Think about work post Covit-19 era

2020.10.23

Updated by Mayumi Tanimoto on October 23, 2020, 15:24 pm JST

欧州ではコロナの感染者が急増していますが、その一方で、オフィスに通勤したい人や大学のキャンパスに通学したい学生がどんどん増えています。

イギリスの場合、企業の多くはまだまだ在宅勤務を推奨していたりしますが、徐々にオフィスへの通勤を解禁しているところも増えています。

一方で大学の場合は、ハイブリット式の授業を行っているところが多く、学生は対面の授業とオンラインをどちらも選べるようになっていたりします。

しかし、感染者は9月以降急増していますし、死者も以前より減ってはいるものの、ゼロにはなっていません。日本に比べるとはるかに状況は良くなく、今年の冬はスペイン風邪の第二波同様に死者も感染者も激増すると予測されています。

しかし、こういったリスクを理解している人が多いにもかかわらず、通勤や対面授業を望む人も増えてきています。

在宅勤務の方が、朝早く起きなくて済んだり、仕事中に自由に飲んだり食べたり、あるいは昼寝もできるにもかかわらず、オフィスに行きたいというのです。

これはつまり、我々が「仕事」というものに求めているものは一体何なのか、ということへの問いかけでしょう。

少なからぬ人がオフィスの物理的空間を懐かしみ、同僚との他愛ない雑談がないことを寂しく思い、面倒くさいと思っていた通勤も懐かしく感じている。

個人主義で合理性を重視するイギリスでさえ、仕事はお金を稼ぐためだけではなく、同僚や上司と交流したり、オフィスという物理的な空間にいることで、精神的な満足度や所属しているという承認を得ることが、予想以上に重要であったわけです。

さらに職場の魅力というのは、単に良い福利厚生や良い給料ではなく、他の人との交流であったり楽しい雑談ができる雰囲気というコミュニティであった。それが合理化の権化のような国であっても、実は価値を感じていた人が案外多かったわけですね。

これはここ最近いわれてきた「働くことの価値」とか「新しい働き方」とは、全く正反対の事実を突き付けているのではないでしょうか。

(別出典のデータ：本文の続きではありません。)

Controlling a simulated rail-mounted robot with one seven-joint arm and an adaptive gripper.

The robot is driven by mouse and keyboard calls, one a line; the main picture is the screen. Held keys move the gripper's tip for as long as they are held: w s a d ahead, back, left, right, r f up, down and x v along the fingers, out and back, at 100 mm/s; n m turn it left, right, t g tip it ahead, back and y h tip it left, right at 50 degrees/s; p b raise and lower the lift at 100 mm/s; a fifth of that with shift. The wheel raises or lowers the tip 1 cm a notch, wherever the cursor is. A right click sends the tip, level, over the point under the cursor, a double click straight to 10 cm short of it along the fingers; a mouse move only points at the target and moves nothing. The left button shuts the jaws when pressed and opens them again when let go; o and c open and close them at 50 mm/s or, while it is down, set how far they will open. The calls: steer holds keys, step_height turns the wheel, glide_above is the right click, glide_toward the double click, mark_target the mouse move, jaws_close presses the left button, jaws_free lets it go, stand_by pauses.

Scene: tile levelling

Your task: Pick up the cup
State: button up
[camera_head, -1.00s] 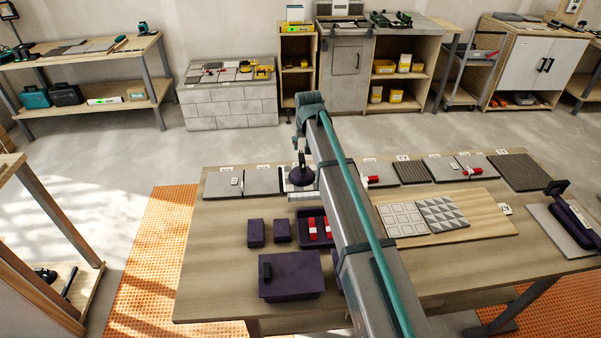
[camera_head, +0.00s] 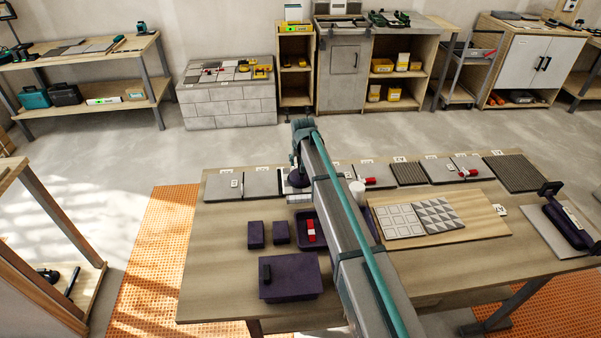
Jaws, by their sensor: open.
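A dark purple round cup-like piece (camera_head: 297,181) sits on a pale tile at the back of the workbench, left of my arm. Its upper part is hidden by the end of my arm. My gripper (camera_head: 297,166) is open and points down right over this piece; its fingertips are too small and dark to make out, so I cannot tell whether they touch it. A small white cylinder (camera_head: 357,190) stands on the bench just right of my arm.
The workbench (camera_head: 220,270) holds a row of tiles along its back edge. A purple box (camera_head: 290,277), small purple blocks and a tray (camera_head: 306,215) with a red piece lie left of my arm. Patterned tiles (camera_head: 420,218) and a purple-handled tool (camera_head: 568,225) are on the right.

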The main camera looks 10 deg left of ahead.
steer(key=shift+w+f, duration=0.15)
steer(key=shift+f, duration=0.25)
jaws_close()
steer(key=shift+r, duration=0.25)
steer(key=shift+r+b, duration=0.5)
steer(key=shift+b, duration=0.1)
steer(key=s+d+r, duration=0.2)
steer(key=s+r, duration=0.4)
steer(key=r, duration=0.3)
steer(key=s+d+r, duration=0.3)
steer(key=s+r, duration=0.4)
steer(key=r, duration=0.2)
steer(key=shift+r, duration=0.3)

これだけテクノロジーが発達してきて分散型の仕事が可能になったのに、リモートワークをしていた人は実は少なく、あのアメリカでさえコロナ直前では11%に満たず、制度として実施していた企業も少なかったのです。

私が知っている中でも、2000年頃からリモートで働いている知人や友人たちの大半は、大学の研究者やIT業界の管理者や技術者、金融の専門家、フリーランスのライターなど、ごくごく一部の人達です。私も家人も在宅勤務ですが、多くの場合、それを初対面の人に話すと驚かれました。コロナの前は羨ましがられることはほとんどなく、むしろ「どうやって働くの?」と不思議がられていたのです。

リモートであれば働き方に柔軟性があり生活の質が上がる、とさんざんいっていたのにも関わらず、望む人も少なく、好ましいと思う会社も多くはなかった。

遠隔勤務がそれほど発達してこなかったのは、やはり技術の問題ではなく心理的な問題があったからから、という事実がコロナで明らかになったのは非常に興味深いことです。

人は意外と保守的で、さらに人との触れ合いを思った以上に求めているわけで、人と仕事の以外な事実が明らかになったのではないでしょうか。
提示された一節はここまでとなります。